Kentucky Wesleyan Education Professor Calls for Compassion in Education

Education needs compassion more than standards

By James Alexander In My View | Posted: Wednesday, January 21, 2015 12:00 am

In the American Buddhist classic, “Lovingkindness: The Revolutionary Art of Happiness (1995),” Sharon Salzberg introduced the idea of metta meditation. The meditator wishes that all beings might be free from danger, have mental happiness, physical happiness and ease of wellbeing.

Don’t we want the same for our children? We want them to be safe, happy, healthy and well. This is the task of parenting. This is the task of education. Still, things don’t always work out the best for children. Families can be dysfunctional, and education may falter. Many have noted that our education system is failing many of its young charges. Many have called for action to be taken.

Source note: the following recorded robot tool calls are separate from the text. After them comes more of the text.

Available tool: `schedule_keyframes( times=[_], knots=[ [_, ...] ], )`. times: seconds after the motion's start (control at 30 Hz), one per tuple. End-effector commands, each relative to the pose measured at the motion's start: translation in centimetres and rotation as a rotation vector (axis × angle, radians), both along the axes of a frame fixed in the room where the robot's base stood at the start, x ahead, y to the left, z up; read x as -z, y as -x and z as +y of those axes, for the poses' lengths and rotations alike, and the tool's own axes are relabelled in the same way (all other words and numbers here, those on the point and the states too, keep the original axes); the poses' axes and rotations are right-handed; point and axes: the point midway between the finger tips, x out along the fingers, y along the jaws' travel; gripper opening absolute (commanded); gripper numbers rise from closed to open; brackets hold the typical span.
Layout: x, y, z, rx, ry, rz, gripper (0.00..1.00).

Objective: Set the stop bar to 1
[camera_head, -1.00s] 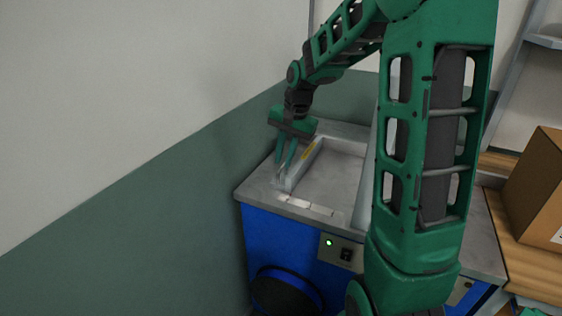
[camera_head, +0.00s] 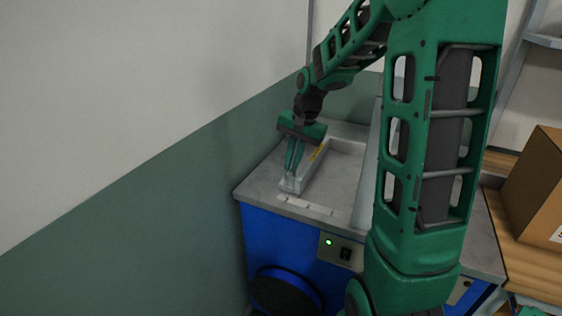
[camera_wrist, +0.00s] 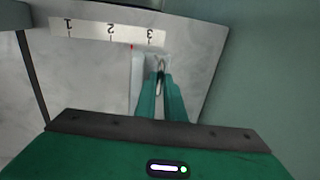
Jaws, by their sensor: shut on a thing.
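The stop bar is a pale grey bar (camera_head: 312,168) with a yellow label, lying along the left part of the machine's top; its near end shows in the wrist view (camera_wrist: 137,85). The white scale strip (camera_wrist: 90,29) reads 1, 2, 3, upside down there. A small red mark at the bar's end is between 2 and 3. My gripper (camera_head: 291,178) is at the bar's near end, its green fingers (camera_wrist: 161,72) close together and shut on a small metal part beside the bar. The fingers hide most of that part. The strip (camera_head: 305,204) is too small to read in the head view.
The grey recessed top (camera_head: 340,180) of the blue machine (camera_head: 290,243) is clear to the right of the bar. A wall (camera_head: 150,190) is close on the left. A cardboard box (camera_head: 535,195) stands on a wooden table at the right.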

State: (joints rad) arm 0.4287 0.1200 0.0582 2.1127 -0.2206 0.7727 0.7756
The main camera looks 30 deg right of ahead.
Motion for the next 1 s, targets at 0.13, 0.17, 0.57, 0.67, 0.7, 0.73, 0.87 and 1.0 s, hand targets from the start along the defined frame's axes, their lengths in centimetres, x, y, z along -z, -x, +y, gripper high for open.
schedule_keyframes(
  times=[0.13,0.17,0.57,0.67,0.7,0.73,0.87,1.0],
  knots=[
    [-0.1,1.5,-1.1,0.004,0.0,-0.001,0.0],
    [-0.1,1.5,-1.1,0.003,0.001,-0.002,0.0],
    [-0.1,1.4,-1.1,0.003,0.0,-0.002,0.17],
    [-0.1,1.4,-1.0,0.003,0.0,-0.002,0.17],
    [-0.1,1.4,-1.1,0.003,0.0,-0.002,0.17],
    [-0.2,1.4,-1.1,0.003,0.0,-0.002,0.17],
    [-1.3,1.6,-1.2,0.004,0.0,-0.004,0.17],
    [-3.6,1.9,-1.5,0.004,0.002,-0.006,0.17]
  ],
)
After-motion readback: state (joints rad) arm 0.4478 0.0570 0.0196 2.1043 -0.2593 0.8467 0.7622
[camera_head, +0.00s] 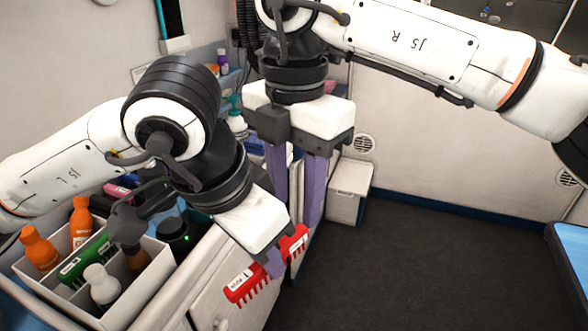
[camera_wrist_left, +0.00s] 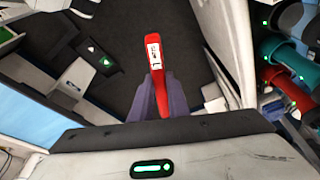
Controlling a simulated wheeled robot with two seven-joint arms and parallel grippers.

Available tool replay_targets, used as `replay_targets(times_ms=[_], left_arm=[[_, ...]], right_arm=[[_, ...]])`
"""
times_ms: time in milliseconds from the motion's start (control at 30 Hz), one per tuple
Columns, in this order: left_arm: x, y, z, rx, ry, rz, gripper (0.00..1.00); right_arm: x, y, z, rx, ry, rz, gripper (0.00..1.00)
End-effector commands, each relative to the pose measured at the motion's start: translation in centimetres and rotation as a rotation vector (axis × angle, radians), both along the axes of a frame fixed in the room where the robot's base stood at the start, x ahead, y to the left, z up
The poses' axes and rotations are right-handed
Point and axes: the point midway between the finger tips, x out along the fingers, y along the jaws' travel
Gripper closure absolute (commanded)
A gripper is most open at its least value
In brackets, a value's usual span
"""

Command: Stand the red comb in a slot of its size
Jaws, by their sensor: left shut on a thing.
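The red comb (camera_head: 246,284) has a white label and teeth along its lower edge. My left gripper (camera_head: 273,262) is shut on it near its middle and holds it in the air in front of the white cabinet. In the left wrist view the comb (camera_wrist_left: 154,58) sticks out beyond the purple fingers, label showing. My right gripper (camera_head: 296,205) hangs behind and above the left one, its purple fingers apart with nothing seen between them. I cannot make out a slot clearly in either view.
A white divided caddy (camera_head: 150,277) at lower left holds orange and white bottles and a green item. A dark round container (camera_head: 175,236) stands beside it. In the left wrist view, teal and red cylinders (camera_wrist_left: 284,53) line the right side. The dark floor (camera_head: 420,265) is clear at right.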

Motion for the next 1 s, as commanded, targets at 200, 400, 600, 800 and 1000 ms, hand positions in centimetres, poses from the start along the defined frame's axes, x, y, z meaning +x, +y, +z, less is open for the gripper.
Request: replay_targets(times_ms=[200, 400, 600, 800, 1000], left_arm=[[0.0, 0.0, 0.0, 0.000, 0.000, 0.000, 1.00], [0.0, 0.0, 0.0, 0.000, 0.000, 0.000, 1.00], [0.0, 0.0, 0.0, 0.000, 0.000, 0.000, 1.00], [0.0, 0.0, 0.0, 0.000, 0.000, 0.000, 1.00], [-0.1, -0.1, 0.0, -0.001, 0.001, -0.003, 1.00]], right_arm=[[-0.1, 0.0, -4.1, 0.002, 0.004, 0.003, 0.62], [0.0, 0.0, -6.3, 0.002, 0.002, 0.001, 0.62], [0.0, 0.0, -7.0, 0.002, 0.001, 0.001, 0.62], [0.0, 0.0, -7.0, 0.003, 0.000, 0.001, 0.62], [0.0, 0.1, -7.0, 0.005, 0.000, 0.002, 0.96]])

The objective here is to discuss one part of the puzzle of achievement in schools: poverty. The Poverty and Race Research Action Council states, 
”(T)here is no question that school poverty concentration has a detrimental impact on student achievement.”

The Washington Post leaves no doubt: 85 percent of low-income students attending high-poverty schools don’t read proficiently by the time they begin fourth grade.

At least 35 states are providing less per-pupil funding than they did before the beginning of the recession (2008). Even where funding has increased, it does not offset cuts from previous years. As a case in point, New Mexico increased per-pupil school funding by $72 for the 2013-14 school year, but that does not begin to offset the previous cuts over the previous five years, totaling $946 per pupil.

Though this situation is devastating to inner-city high schools attempting to fulfill the mandate of making sure every student is college or career ready, it is perhaps funding at the other end of the public education spectrum that is of even greater concern. In 2013, funding for Head Start was cut by $400 million, denying access to the program to about 60,000 students. This cut represents the largest hit in funding since the program began in 1965.

This is concerning for many reasons. The “educational” benefits of Head Start are well documented. The National Head Start Association documents how Head Start is an equalizer, bringing the educational attainment level of participants in a range similar to other children. There are health and economic benefits. Also, children who participate in Head Start are less likely to have been charged with a crime than their siblings who were not enrolled in Head Start.

Numerous studies have indicated that low student achievement is closely correlated with lack of resources, and, more directly, many studies have indicated the close correlation between low socioeconomic status and low achievement. In 2013, there were more than 45 million Americans living in poverty. Nearly 20 percent of children under the age of 18 were living in poverty. The majority of these children come from working families. Disproportionately they are black and Latino. These children not only have less family income, they are less healthy, fall behind in intellectual and emotional development, are less likely to finish high school and often go on to become poor parents themselves.

Yet, even though the effects of poverty on children and the impact that it has on educational attainment are well documented, monies from the Temporary Assistance for Needy Families (TANF) program, the block grant program given to states by the federal government to replace Aid to Families with Dependent Children (AFDC), has declined 30 percent in real value since 1996. This, combined with reduced funding for K-12 education and compensatory programs such as Head Start, has had a devastating impact on addressing educational attainment issues in low-income families and communities and in the larger society.

There are many aspects of poverty that are more attitudinal/dispositional in nature. Ruby Payne (2005) has described many of these in detail in her book, “A Framework for Understanding Poverty.” Many of these factors can be seen as they are reflected in the environment of those living in poverty. This, indeed, may be at the root of poverty effects in school — a type of learned helplessness.

Yet, funding continues for the creation of more ambitious standards and higher teacher accountability. To me it seems many are seeking a scapegoat on which to pin the blame for the failure of society to take care of the poorest among us. Much more than new standards and value added schemes to force “these lazy teachers” to do their jobs, what is needed is a massive influx of compassion. This needs to equate to dollars. We seem to have our values backwards. We need compassion more than standards. Funding needs to go to health care, homelessness, food insecurity, substandard housing, reducing crime in blighted neighborhoods and, most important, lending hope to the hopeless.

Indeed, may our children be free from danger; may they have mental happiness, may they have physical happiness, and may they have ease of wellbeing. Isn’t that what all folks want? Isn’t that what all folks need? Isn’t acting to give these things to our children the very deed that makes us all truly human?

James Alexander is a professor of elementary education at Kentucky Wesleyan College.